LONDON (CU)_One of Europe’s largest fintechs has accused Australian banks of anti-competitive behaviour, amid investigations launched by the Council of Financial Regulators in response to “debanking” concerns raised by the Treasury and the Australian Transaction Reports and Analysis Centre (AUSTRAC). The trend of banks closing bank accounts of digital currency exchanges, money transfer firms and financial technology businesses is termed as debanking. Although some of the major banks in the Trans-Tasman nation have cited compliance as the reason behind these practices, London-based Wise claims that this is not entirely accurate.
According to the company’s Australian country manager Tristan Dakin, Wise is one of many financial technology companies which have been continually de-banked over the past decade by large banks in the country competes with them in foreign exchange services. “Much of this has been masked with claims of anti-money laundering compliance, as opposed to AUSTRAC’s suggestion for case-by-case, risk-based assessments,” he said.

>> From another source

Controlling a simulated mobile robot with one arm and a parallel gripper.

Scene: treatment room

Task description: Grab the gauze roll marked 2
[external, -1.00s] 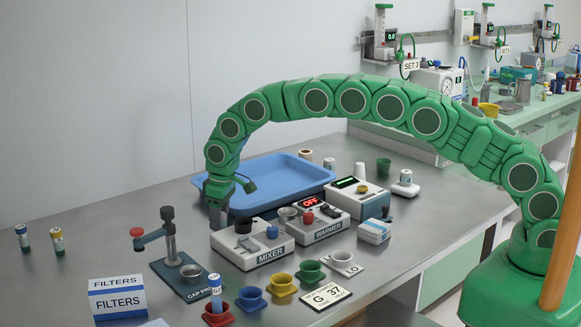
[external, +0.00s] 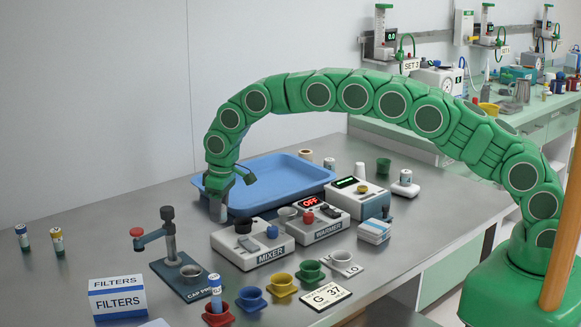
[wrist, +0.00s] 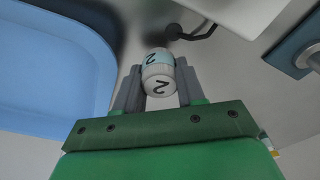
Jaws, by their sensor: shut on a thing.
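The gauze roll (wrist: 158,74) is a small white cylinder with a pale blue band. A dark 2 shows on its end and another on its side in the wrist view. My gripper (wrist: 157,88) is shut on it, with one grey finger on each side. In the external view my gripper (external: 218,207) points down just left of the mixer, near the front-left corner of the blue tray. The roll is hard to make out there, and I cannot tell how far it is above the table.
The blue tray (external: 272,178) lies behind my gripper. The mixer (external: 262,258) is close on the right, and the cap press (external: 180,274) stands in front. Several coloured cups, including a blue one (external: 252,299), line the front. The table's left side is mostly clear.

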Wise, listed on the London Stock Exchange last year, is valued at $7 billion. Recently, the company launched a new cross-border payments network which enables individuals and businesses to move 54 currencies between countries. Previously, the tech firm had a banking relationship with Macquarie, which later decided to stop providing it with banking services. On the other hand, each of Australia’s Big Four banks have also refused to provide services to Wise, whose requests never progressed past a preliminary stage. As a result, the company was forced to rely on the services of an international bank operating in Australia.
Meanwhile, a couple of months ago, Wise was awarded a restricted banking licence by the APRA, which allows the London-based fintech to clear and settle its own payments by plugging into the real-time payment system without needing a local bank.
In early-December, Treasurer Josh Frydenberg asked the Council of Financial Regulators to prepare a report on the underlying causes of debanking and to deliver its advice by mid-year. Commenting on the request, Dakin said: “Wise welcomes the government’s inquiry into de-banking which is a major barrier to innovation and better customer outcomes. We believe that the Council of Financial Regulators is an appropriate forum to inquire into and develop policy responses to what is an anti-competitive practice, and we look forward to the issuance of the terms of reference by the Treasurer.”